McWhorter yanks the wheel and chugs north on Metropolitan Parkway in his Crown Victoria. This is a popular conveyance for authority figures in the neighborhood, including police officers and drug dealers alike. They all play a part in the justice system. When someone is arrested and gets out on bail and fails to appear for court, the bail agents are the ones most likely to bring them in. Unlike police officers, they have money riding on the hunt. If they catch the fugitive, they get paid 10 percent of the value of the bond, or $200, whichever is greater. If the fugitive gets away, the bail agent goes home with nothing.

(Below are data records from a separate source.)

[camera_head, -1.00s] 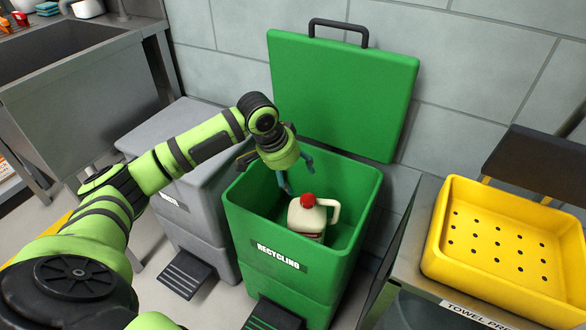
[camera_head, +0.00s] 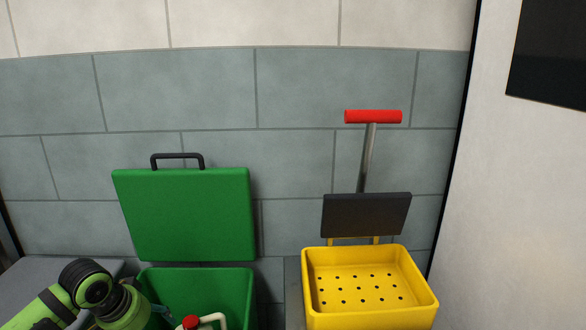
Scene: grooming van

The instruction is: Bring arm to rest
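My left arm (camera_head: 92,290) comes in at the lower left, with its wrist over the left side of the green recycling bin (camera_head: 222,283). Only a small part of the left gripper (camera_head: 163,312) shows at the bottom edge, so its opening cannot be judged. A white jug with a red cap (camera_head: 191,322) and a pale handle shows inside the bin, cut off by the frame's bottom. It is to the right of the gripper. My right gripper is not in view.
The bin's green lid (camera_head: 190,215) stands open against the tiled wall. A yellow perforated tray (camera_head: 316,313) with a dark plate (camera_head: 366,214) and a red-handled lever (camera_head: 373,117) behind it is at right. A grey bin lid (camera_head: 40,275) is at lower left.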

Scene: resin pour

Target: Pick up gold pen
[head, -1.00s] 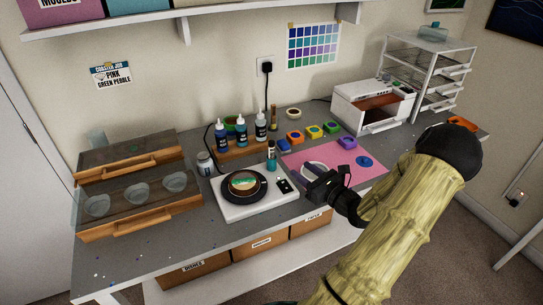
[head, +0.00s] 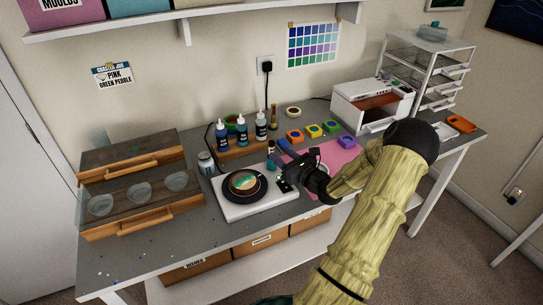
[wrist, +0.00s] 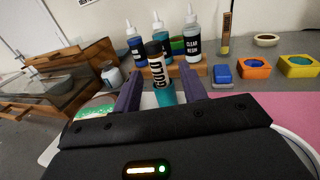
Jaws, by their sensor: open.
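In the head view the pen (head: 271,160) is small, behind the white scale. My gripper (wrist: 160,66) is open, its two purple fingers to either side of the pen in the wrist view. I cannot tell whether the pen is fully between the fingers or a little beyond them. In the head view my gripper (head: 286,160) is just right of the pen. The pen's base is partly hidden.
The white scale (head: 233,210) with a round dark disc stands close by on the left. Several resin bottles (head: 241,130) stand on a wooden rack behind the pen. Small coloured moulds (head: 312,131) and a pink mat (head: 339,155) lie to the right.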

Matthews leans over and taps the horn with the fleshy part of his hand. A woman in a short purple dress turns her head. McWhorter looks at her face, then looks down at a mug shot in his lap. No match. Matthews and McWhorter have Tasers and .40-caliber pistols. They have caught killers and child molesters. They have four half-liter bottles of water on the left rear floorboard in case they need to flush the eyes of a suspect they have just pepper-sprayed. Today they are hunting prostitutes. One is called Lil’ Mama, but this is not much help. Any number of Lil’ Mamas walk the streets of South Atlanta.

“All four of these prostitutes,” says McWhorter, “they had the same pimp.” His name was Dollar. They could count on him to hand over his girls when they skipped court. Now Dollar is in jail. Matthews and McWhorter need a new Judas. Once, when a dangerous felon disappeared in an apartment complex, a woman made a sign that showed the unit number where he was hiding. At a drug house, a bunch of addicts shoved the fugitive out the window because they didn’t want the door kicked in. The agents have another source who turns in her fellow prostitutes even though McWhorter has personally arrested her three times; she has a certain loyalty, because he always bails her out.

The men spot a woman on the sidewalk in Daisy Dukes and an orange cap-sleeve T-shirt. They question her but let her go.

“That girl’s got a lot of tats in the right places,” says McWhorter, “but they don’t say the right things.”

Around the corner, they see a woman in a short yellow dress. McWhorter hits the brake.

“You ain’t in no trouble,” he says.

“Who y’all looking for?” she says. “Maybe I can help you.”

“I’ll pay you if you can,” McWhorter says. “But you know, you’ll see us out here again, so you don’t wanna do me wrong.”

“I’m hungry,” she says. “I’m thirsty.”

Every Judas has a price. McWhorter reaches to the floorboard and grabs a bottle of water. He hands it to the woman in yellow, along with a ten-dollar bill.